# [TASK TO COMPLETE]
Give the data again exactly, from its opening line through the line in which "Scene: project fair" appears.

(Records of robot episodes)
begin

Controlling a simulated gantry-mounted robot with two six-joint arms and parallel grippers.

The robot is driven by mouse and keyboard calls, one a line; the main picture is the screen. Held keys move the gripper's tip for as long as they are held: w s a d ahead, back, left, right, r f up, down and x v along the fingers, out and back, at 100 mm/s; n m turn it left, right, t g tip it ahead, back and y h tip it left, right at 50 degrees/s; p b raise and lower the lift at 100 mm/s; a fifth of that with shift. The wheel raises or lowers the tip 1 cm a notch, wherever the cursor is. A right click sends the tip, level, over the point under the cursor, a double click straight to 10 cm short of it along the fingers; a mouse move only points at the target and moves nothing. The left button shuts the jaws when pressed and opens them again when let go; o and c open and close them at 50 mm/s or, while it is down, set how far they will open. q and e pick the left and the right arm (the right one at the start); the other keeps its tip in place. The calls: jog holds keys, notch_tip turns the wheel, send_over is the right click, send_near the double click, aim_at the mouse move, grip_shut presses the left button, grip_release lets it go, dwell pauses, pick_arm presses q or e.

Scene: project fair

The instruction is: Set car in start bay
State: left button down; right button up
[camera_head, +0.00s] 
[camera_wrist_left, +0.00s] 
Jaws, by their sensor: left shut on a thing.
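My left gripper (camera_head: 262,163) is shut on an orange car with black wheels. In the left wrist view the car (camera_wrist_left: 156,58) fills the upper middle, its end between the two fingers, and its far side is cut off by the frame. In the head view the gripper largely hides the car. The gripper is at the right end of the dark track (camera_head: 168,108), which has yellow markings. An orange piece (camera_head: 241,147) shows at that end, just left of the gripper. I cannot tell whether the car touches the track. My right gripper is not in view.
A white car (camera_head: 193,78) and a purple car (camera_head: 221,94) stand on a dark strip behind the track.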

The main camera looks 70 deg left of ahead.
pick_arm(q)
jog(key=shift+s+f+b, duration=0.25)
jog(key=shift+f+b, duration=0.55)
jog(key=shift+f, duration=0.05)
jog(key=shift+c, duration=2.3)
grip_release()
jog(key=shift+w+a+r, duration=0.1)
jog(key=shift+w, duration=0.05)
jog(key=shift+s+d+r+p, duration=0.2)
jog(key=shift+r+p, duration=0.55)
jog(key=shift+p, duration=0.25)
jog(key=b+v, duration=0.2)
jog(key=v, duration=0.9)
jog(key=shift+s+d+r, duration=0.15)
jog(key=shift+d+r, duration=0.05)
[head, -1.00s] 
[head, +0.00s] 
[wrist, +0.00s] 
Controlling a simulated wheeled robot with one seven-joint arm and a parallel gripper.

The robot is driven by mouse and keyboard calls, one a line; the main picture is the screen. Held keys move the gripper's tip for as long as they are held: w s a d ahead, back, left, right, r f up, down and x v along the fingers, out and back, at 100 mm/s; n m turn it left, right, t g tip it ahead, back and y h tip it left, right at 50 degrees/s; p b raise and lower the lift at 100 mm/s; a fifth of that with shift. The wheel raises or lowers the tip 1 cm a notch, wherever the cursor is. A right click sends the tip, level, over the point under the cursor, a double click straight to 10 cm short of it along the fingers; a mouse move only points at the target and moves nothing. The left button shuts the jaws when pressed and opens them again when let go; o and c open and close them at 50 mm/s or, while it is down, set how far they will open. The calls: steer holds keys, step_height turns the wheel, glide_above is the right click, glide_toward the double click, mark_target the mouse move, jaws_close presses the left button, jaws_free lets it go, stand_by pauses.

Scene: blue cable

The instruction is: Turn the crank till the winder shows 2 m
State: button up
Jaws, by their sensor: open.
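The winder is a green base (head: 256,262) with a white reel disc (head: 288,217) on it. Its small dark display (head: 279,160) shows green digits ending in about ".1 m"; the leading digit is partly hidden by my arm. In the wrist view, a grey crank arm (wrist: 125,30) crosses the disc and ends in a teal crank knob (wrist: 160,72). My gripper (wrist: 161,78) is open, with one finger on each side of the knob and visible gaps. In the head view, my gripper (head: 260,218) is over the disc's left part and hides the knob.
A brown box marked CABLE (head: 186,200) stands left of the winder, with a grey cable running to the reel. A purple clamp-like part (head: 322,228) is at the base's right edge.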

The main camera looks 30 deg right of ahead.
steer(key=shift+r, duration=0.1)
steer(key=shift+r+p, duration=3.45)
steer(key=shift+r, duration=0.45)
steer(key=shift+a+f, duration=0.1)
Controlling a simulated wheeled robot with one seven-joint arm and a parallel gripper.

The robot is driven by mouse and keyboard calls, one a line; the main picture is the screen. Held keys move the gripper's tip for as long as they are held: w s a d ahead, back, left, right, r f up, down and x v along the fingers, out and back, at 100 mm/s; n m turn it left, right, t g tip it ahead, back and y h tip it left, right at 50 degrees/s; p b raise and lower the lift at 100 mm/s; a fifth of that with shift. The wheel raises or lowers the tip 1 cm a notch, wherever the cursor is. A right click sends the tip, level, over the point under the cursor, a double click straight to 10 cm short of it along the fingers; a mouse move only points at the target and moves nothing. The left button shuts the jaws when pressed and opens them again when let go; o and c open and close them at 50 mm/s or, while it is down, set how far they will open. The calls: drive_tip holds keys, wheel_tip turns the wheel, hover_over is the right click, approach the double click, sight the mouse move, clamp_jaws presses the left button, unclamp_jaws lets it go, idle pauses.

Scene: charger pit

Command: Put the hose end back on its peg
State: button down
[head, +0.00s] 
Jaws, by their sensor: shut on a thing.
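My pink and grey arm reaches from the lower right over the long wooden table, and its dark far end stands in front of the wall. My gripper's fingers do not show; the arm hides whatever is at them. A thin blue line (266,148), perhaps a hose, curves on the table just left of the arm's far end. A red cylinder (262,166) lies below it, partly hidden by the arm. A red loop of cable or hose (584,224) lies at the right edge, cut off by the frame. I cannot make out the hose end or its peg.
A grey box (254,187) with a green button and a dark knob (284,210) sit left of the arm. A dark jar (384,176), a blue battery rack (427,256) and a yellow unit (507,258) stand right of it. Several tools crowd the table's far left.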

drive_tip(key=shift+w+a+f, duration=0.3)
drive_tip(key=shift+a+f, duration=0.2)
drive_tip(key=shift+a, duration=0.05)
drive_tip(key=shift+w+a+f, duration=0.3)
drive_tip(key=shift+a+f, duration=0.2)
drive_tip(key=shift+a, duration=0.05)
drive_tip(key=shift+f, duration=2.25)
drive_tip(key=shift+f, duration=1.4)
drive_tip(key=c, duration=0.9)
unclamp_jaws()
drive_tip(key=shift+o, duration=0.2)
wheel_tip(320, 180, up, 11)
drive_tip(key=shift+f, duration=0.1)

end

# [ANSWER]
Controlling a simulated gantry-mounted robot with two six-joint arms and parallel grippers.

The robot is driven by mouse and keyboard calls, one a line; the main picture is the screen. Held keys move the gripper's tip for as long as they are held: w s a d ahead, back, left, right, r f up, down and x v along the fingers, out and back, at 100 mm/s; n m turn it left, right, t g tip it ahead, back and y h tip it left, right at 50 degrees/s; p b raise and lower the lift at 100 mm/s; a fifth of that with shift. The wheel raises or lowers the tip 1 cm a notch, wherever the cursor is. A right click sends the tip, level, over the point under the cursor, a double click straight to 10 cm short of it along the fingers; a mouse move only points at the target and moves nothing. The left button shuts the jaws when pressed and opens them again when let go; o and c open and close them at 50 mm/s or, while it is down, set how far they will open. q and e pick the left and the right arm (the right one at the start); the other keeps its tip in place. The calls: jog holds keys, notch_tip turns the wheel, send_over is the right click, send_near the double click, aim_at the mouse move, grip_shut presses the left button, grip_release lets it go, dwell pauses, pick_arm presses q or e.

Scene: project fair

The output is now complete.